What conservatives know they need to counter is Newsom’s charisma and to some extent his willingness to be pragmatic.

“I think he’s a strong candidate. He’s very charismatic, he’s likable,” said Sal Russo, a Sacramento-based Republican consultant.

While noting “I disagree with a lot of things he does,” Russo noted that Newsom was regarded as a business-friendly mayor of San Francisco.

“He’s been able to kind of evolve into the candidate of the day pretty easily. He’s got a lot of political skills,” Russo said.

The problem with California

WalletHub’s quality of life index, which measures several factors, last month found California ranked second among all the states. New York was first.

But to many outside the state, California is emblematic of much that’s gone wrong with America.

“In the old days we said San Francisco Democrats” as a code phrase to say someone was too liberal, Russo recalled.

“Now we say California Democrats.

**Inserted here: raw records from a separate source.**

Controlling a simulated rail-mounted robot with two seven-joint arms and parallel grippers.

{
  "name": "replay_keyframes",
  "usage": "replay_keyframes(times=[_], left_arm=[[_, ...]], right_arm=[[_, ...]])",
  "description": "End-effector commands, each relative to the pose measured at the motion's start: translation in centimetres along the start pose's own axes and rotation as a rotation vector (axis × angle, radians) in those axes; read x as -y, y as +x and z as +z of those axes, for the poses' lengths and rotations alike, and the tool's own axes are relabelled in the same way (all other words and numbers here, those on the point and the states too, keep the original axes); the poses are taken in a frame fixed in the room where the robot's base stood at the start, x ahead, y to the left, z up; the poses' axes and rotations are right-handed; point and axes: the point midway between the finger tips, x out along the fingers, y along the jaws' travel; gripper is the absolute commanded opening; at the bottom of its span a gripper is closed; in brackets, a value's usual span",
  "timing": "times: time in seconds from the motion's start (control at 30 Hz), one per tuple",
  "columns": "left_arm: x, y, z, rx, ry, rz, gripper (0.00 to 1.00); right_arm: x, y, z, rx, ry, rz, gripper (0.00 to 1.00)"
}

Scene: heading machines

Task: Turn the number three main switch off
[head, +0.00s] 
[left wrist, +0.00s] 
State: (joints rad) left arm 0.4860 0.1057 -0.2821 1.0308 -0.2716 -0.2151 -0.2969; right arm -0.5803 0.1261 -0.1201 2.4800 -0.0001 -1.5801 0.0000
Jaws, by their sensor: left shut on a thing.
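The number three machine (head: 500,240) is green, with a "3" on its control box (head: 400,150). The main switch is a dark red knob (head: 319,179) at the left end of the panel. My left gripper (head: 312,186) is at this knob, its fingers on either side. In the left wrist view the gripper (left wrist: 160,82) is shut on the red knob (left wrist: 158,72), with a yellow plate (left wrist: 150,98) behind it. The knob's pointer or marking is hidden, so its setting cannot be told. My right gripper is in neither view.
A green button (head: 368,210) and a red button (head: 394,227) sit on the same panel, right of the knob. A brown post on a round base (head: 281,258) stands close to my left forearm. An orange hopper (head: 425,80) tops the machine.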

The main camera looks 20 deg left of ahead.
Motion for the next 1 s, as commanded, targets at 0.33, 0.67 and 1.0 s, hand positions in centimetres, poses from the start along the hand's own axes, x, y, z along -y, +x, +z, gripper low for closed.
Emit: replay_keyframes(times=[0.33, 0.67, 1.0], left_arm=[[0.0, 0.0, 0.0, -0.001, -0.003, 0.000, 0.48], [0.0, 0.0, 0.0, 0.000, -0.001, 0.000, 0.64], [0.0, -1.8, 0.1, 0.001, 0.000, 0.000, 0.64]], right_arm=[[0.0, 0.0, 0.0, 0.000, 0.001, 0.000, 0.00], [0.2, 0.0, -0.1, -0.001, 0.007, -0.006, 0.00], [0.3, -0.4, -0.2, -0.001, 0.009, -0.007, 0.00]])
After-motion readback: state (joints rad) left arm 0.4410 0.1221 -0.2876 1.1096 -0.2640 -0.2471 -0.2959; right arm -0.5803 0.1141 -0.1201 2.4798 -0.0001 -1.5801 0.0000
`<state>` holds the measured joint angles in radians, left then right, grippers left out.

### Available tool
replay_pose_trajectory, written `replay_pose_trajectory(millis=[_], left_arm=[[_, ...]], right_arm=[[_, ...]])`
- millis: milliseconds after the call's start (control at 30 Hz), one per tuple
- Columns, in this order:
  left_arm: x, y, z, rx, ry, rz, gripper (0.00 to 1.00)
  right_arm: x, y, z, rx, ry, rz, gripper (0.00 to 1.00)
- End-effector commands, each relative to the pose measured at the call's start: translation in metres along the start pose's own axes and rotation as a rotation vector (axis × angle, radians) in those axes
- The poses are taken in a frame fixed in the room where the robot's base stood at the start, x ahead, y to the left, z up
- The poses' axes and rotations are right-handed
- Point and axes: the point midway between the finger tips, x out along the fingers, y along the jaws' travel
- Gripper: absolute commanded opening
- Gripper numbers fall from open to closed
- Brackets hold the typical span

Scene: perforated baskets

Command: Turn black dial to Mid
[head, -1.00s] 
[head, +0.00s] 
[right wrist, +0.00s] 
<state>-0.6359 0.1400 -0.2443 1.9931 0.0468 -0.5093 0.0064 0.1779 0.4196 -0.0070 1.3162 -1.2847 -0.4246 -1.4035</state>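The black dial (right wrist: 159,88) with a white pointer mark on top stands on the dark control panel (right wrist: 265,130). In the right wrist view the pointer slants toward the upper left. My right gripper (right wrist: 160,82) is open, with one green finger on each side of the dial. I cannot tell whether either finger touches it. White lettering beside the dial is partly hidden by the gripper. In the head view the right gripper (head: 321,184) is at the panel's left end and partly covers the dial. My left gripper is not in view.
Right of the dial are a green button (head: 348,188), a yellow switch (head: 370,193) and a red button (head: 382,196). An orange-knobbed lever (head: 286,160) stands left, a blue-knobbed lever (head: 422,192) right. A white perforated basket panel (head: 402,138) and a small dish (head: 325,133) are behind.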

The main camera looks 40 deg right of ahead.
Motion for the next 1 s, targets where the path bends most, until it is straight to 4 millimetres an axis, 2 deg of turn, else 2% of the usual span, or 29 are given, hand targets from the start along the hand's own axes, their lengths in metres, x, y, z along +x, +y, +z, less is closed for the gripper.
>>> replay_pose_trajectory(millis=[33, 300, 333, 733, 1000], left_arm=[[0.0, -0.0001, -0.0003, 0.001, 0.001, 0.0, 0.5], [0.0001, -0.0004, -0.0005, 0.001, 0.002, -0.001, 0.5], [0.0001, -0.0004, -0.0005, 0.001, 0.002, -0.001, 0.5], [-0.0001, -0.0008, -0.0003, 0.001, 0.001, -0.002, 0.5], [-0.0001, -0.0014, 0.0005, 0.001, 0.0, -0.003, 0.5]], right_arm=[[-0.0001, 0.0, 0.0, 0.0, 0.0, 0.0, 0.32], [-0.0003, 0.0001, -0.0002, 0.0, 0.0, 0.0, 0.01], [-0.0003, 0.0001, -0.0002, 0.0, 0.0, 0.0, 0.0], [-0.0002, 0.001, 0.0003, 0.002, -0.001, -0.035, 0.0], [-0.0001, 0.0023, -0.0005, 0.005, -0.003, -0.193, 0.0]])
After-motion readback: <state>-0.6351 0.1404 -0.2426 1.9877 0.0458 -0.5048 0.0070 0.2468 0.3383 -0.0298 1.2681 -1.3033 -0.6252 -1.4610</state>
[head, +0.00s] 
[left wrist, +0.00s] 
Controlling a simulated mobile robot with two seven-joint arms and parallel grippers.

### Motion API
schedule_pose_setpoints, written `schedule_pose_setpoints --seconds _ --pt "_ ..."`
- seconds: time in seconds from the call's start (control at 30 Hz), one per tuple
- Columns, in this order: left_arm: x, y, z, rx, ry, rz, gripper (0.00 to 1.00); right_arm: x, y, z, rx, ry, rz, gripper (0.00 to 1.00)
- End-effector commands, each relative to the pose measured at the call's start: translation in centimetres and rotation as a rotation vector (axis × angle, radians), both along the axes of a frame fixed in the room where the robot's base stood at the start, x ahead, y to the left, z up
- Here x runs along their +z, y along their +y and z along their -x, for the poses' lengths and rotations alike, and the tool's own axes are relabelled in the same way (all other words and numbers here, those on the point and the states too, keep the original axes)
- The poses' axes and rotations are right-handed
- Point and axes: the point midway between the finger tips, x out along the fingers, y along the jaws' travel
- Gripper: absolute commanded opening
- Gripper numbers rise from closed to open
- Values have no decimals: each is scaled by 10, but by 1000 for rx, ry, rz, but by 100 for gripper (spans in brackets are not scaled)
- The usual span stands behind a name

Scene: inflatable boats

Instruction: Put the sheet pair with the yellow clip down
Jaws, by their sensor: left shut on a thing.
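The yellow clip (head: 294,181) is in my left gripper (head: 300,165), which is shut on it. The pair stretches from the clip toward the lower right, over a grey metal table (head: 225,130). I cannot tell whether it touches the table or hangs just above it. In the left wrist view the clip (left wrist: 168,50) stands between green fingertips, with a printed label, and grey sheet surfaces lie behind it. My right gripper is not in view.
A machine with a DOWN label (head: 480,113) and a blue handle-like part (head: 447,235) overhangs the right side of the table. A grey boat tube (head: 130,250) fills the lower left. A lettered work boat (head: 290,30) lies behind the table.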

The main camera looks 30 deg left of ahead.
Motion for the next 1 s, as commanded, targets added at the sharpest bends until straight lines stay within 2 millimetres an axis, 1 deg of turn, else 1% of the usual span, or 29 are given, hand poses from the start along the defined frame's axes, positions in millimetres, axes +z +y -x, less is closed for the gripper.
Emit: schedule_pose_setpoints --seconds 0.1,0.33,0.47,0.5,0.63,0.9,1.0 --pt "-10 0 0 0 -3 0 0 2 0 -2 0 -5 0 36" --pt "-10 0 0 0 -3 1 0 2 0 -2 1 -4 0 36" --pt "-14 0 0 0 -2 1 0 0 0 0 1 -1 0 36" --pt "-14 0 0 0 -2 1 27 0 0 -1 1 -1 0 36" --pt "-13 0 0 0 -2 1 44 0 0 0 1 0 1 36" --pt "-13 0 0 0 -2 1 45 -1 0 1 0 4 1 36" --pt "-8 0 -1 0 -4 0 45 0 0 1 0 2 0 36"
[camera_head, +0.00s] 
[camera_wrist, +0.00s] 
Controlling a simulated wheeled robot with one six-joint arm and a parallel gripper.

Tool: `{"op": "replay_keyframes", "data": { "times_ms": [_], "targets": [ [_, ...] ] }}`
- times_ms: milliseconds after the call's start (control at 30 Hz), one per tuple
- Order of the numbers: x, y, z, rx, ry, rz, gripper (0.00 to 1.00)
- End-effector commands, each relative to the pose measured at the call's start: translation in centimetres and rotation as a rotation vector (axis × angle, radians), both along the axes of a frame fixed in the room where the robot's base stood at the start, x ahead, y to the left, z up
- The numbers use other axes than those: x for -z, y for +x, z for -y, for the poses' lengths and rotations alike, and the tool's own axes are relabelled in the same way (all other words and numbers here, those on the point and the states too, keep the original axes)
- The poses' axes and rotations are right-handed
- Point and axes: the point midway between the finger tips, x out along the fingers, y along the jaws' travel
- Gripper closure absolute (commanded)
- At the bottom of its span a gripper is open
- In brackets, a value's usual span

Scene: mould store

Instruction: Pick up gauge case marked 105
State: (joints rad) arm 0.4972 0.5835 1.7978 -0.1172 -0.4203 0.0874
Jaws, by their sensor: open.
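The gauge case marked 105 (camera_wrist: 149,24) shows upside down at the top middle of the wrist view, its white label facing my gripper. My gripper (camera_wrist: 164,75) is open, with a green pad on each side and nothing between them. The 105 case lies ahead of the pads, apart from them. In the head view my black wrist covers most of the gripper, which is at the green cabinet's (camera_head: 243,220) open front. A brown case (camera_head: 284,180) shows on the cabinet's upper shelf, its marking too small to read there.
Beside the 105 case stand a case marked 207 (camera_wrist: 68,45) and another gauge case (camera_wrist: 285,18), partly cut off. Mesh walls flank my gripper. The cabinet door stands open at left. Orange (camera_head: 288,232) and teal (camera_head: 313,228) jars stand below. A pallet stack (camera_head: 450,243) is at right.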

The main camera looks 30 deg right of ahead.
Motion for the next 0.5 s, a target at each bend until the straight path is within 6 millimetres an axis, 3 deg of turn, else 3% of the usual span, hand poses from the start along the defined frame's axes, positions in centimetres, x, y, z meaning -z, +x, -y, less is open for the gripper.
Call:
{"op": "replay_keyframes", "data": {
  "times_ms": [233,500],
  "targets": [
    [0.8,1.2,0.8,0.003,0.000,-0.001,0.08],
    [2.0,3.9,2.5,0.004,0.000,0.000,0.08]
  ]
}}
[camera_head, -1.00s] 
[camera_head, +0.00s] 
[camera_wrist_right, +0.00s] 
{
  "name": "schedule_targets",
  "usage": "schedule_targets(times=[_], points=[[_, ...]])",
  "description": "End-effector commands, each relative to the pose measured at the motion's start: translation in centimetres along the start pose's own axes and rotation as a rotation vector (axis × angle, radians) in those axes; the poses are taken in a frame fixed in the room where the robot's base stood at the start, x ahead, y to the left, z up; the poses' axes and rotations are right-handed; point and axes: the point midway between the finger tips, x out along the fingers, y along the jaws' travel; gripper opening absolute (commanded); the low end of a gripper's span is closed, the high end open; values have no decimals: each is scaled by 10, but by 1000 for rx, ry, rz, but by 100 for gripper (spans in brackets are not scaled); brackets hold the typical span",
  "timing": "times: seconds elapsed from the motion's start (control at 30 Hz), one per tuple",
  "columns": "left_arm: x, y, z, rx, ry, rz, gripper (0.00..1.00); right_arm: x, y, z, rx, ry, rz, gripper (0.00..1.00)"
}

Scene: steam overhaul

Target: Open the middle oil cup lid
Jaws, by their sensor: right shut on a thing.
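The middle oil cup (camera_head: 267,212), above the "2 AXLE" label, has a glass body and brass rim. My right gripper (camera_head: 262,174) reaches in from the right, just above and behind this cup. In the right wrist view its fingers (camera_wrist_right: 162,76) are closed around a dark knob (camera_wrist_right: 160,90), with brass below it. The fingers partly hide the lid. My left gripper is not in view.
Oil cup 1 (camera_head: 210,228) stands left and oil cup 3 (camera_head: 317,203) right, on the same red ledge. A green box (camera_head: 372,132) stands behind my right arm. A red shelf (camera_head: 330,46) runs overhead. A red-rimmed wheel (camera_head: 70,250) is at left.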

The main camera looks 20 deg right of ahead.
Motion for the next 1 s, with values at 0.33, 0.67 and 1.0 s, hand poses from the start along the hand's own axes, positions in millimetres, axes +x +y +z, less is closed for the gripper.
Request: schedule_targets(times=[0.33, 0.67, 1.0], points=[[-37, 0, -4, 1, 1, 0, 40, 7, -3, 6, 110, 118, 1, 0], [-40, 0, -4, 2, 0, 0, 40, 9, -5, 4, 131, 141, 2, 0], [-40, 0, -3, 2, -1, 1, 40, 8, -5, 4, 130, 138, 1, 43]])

That’s a burden to overcome.”

Any perceived problems, the thinking goes, are because of the Democratic stranglehold on California’s policymaking.

The last Republican to win the governorship was Arnold Schwarzenegger in 2006. A GOP candidate last won a U.S. Senate seat in 1988, also the last year the GOP’s presidential candidate won in California.

Critics cite homelessness, crime, an economy still struggling to catch up to the rest of the country, and a penchant for liberal policies as key reasons it should be easy to tar Newsom.

“Under Gavin Newsom’s rule, Californians are worse off than ever before, from a never-ending homeless crisis, fentanyl epidemic, brazen smash and grabs, failing schools and unaffordable housing,” said Patterson.

There are plenty of numbers to tell that story. The state has been losing population. About 30% of America’s homeless people live in California. State and local taxes are among the nation’s steepest. Gasoline prices in California have been the nation’s most expensive in recent months or close to that.

What it all means, said Pitney, is that “the attack ads practically write themselves.”